Entries from a robot dataset
══════════════════════════════
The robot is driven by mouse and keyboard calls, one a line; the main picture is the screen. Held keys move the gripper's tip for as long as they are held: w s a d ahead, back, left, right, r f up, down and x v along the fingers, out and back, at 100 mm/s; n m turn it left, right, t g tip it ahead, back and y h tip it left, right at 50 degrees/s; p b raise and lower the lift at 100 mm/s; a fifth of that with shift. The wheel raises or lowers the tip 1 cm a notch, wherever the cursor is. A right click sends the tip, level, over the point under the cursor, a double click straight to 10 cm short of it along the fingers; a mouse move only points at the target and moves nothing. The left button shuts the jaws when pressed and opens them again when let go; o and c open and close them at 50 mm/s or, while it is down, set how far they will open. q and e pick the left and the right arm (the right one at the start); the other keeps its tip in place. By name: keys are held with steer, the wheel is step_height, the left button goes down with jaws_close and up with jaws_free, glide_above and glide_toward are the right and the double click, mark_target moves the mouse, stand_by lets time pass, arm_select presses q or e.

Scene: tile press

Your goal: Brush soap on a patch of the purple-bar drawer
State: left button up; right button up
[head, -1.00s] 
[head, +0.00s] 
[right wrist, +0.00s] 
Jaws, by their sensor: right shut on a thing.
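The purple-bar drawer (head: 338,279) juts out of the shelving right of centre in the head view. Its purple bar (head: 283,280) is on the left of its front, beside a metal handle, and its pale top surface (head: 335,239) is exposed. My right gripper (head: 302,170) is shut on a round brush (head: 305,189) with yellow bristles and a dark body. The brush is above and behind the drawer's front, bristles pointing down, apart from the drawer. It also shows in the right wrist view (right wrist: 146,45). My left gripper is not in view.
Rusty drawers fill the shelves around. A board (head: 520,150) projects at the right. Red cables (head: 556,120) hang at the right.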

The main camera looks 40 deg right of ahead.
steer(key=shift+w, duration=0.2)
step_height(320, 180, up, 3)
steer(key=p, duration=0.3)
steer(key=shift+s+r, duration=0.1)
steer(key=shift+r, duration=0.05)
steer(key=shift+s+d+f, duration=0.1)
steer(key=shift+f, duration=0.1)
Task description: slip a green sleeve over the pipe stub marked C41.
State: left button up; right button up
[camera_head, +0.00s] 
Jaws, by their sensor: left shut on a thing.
══════════════════════════════
Instructions to follow:
Print nothing but the lines from the line with "Scene: tile press" to the last line of the records above. Both of those lines count.

Output for this exercise:
Scene: tile press

Your goal: Brush soap on a patch of the purple-bar drawer
State: left button up; right button up
[head, -1.00s] 
[head, +0.00s] 
[right wrist, +0.00s] 
Jaws, by their sensor: right shut on a thing.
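The purple-bar drawer (head: 338,279) juts out of the shelving right of centre in the head view. Its purple bar (head: 283,280) is on the left of its front, beside a metal handle, and its pale top surface (head: 335,239) is exposed. My right gripper (head: 302,170) is shut on a round brush (head: 305,189) with yellow bristles and a dark body. The brush is above and behind the drawer's front, bristles pointing down, apart from the drawer. It also shows in the right wrist view (right wrist: 146,45). My left gripper is not in view.
Rusty drawers fill the shelves around. A board (head: 520,150) projects at the right. Red cables (head: 556,120) hang at the right.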

The main camera looks 40 deg right of ahead.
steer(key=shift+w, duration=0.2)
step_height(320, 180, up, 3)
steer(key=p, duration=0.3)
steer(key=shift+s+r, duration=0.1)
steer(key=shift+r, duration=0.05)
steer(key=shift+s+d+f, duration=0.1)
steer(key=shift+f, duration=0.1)
Task description: slip a green sleeve over the pipe stub marked C41.
State: left button up; right button up
[camera_head, +0.00s] 
Jaws, by their sensor: left shut on a thing.

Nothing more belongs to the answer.